_Supplied material_
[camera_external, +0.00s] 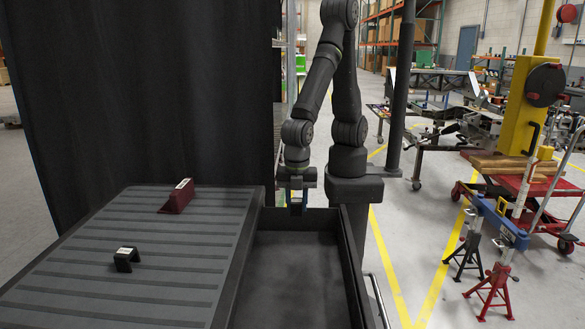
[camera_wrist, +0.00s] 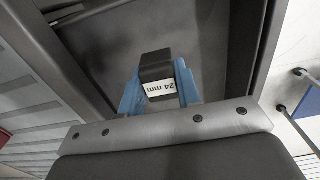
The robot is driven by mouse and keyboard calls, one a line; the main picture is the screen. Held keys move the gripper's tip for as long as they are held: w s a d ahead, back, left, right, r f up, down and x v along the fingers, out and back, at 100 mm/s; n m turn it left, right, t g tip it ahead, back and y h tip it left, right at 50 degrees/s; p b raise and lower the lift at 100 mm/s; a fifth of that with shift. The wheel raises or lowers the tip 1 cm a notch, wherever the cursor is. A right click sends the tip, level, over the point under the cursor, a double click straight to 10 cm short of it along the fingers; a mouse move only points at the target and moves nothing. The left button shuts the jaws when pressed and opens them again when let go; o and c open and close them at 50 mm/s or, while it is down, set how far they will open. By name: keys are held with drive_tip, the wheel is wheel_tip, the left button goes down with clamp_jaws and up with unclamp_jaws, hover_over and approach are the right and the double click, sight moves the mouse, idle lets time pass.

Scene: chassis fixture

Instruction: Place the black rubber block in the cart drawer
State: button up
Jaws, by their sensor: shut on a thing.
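My gripper (camera_external: 297,201) is over the far end of the open cart drawer (camera_external: 290,275), pointing down. In the wrist view its blue fingers (camera_wrist: 159,88) are shut on a black rubber block (camera_wrist: 156,65) with a white "24 mm" label. The block is held over the dark drawer floor, which also shows in the wrist view (camera_wrist: 213,40). How far the block is above the floor is hard to tell. In the external view the held block is small and mostly hidden at the fingertips. The drawer looks empty.
The ribbed cart top (camera_external: 150,225) lies left of the drawer. Drawer walls rise around the block. A black curtain (camera_external: 140,90) hangs behind the cart.

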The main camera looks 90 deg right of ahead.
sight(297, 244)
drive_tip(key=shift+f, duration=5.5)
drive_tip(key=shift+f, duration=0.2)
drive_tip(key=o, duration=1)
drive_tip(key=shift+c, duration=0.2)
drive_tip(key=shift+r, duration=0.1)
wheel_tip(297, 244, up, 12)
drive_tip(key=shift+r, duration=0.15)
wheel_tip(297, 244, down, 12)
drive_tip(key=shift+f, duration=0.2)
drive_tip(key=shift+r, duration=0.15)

_Set exercise_
Omit the pictures and output all of the other material exactly.

_Right answer_
[camera_external, +0.00s] 
[camera_wrist, +0.00s] 
The robot is driven by mouse and keyboard calls, one a line; the main picture is the screen. Held keys move the gripper's tip for as long as they are held: w s a d ahead, back, left, right, r f up, down and x v along the fingers, out and back, at 100 mm/s; n m turn it left, right, t g tip it ahead, back and y h tip it left, right at 50 degrees/s; p b raise and lower the lift at 100 mm/s; a fifth of that with shift. The wheel raises or lowers the tip 1 cm a notch, wherever the cursor is. A right click sends the tip, level, over the point under the cursor, a double click straight to 10 cm short of it along the fingers; a mouse move only points at the target and moves nothing. The left button shuts the jaws when pressed and opens them again when let go; o and c open and close them at 50 mm/s or, while it is down, set how far they will open. By name: keys are held with drive_tip, the wheel is wheel_tip, the left button goes down with clamp_jaws and up with unclamp_jaws, hover_over and approach are the right and the double click, sight moves the mouse, idle lets time pass.

Scene: chassis fixture

Instruction: Place the black rubber block in the cart drawer
State: button up
Jaws, by their sensor: shut on a thing.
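My gripper (camera_external: 297,201) is over the far end of the open cart drawer (camera_external: 290,275), pointing down. In the wrist view its blue fingers (camera_wrist: 159,88) are shut on a black rubber block (camera_wrist: 156,65) with a white "24 mm" label. The block is held over the dark drawer floor, which also shows in the wrist view (camera_wrist: 213,40). How far the block is above the floor is hard to tell. In the external view the held block is small and mostly hidden at the fingertips. The drawer looks empty.
The ribbed cart top (camera_external: 150,225) lies left of the drawer. Drawer walls rise around the block. A black curtain (camera_external: 140,90) hangs behind the cart.

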The main camera looks 90 deg right of ahead.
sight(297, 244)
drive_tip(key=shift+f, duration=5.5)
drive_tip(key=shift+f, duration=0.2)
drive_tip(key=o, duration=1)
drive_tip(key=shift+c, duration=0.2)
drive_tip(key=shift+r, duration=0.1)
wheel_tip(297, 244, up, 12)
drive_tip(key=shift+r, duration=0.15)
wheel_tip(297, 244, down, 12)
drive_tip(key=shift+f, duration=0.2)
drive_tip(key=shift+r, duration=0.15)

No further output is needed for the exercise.